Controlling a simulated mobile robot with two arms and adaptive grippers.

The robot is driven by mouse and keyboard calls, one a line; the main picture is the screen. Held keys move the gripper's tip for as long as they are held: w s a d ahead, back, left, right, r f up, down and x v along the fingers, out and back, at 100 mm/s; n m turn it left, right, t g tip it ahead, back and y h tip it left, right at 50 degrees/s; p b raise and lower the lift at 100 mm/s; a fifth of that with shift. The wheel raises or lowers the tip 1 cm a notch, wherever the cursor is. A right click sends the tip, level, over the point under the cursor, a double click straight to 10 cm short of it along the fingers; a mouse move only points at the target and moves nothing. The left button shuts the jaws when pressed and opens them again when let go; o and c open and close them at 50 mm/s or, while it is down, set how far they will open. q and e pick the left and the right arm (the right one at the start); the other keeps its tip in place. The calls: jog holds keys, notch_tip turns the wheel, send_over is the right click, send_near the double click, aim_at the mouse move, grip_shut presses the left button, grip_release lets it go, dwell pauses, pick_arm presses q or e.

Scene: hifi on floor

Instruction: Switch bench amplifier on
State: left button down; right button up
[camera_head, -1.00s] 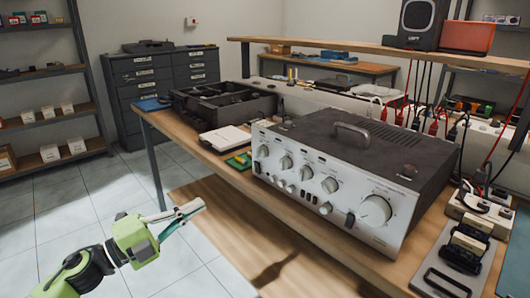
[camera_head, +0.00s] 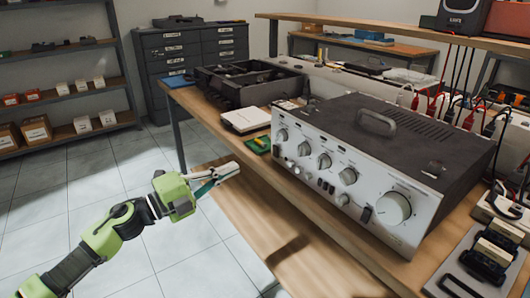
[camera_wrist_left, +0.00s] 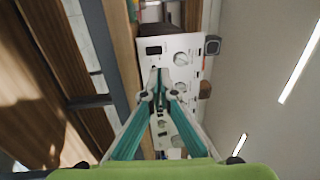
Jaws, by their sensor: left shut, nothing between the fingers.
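The bench amplifier (camera_head: 400,140) is a wide box with a dark top, a carry handle and a silver front panel. The panel carries several round knobs, the largest (camera_head: 393,208) near its right end, a dark lever-like switch (camera_head: 366,214) left of that, and small buttons. My left gripper (camera_head: 230,171) is shut and empty, in front of and left of the panel, apart from it. In the left wrist view the gripper (camera_wrist_left: 160,80) points at the panel (camera_wrist_left: 182,75), which shows knobs and a black rectangle (camera_wrist_left: 153,50). Whether the amplifier is on cannot be told. My right gripper is out of view.
The amplifier stands on a wooden bench (camera_head: 300,198) with a lower shelf. A dark divided tray (camera_head: 250,86), a white box (camera_head: 246,118) and a green board (camera_head: 258,145) stand to its left. Cables and a black-and-metal device (camera_head: 485,262) are at right. Tiled floor (camera_head: 100,185) is free at left.

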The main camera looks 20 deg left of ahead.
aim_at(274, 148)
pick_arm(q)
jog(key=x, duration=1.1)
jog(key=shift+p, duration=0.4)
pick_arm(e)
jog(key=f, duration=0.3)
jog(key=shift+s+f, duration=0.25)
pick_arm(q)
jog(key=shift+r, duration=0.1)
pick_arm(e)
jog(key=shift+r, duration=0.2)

Task goal:
Extract the stretch of lines that begins at the line with "Instruction: Switch bench amplifier on" and ends at the line with "[camera_wrist_left, +0.00s]", inclusive. Omit every picture.

Complete answer:
Instruction: Switch bench amplifier on
State: left button down; right button up
[camera_head, -1.00s] 
[camera_head, +0.00s] 
[camera_wrist_left, +0.00s] 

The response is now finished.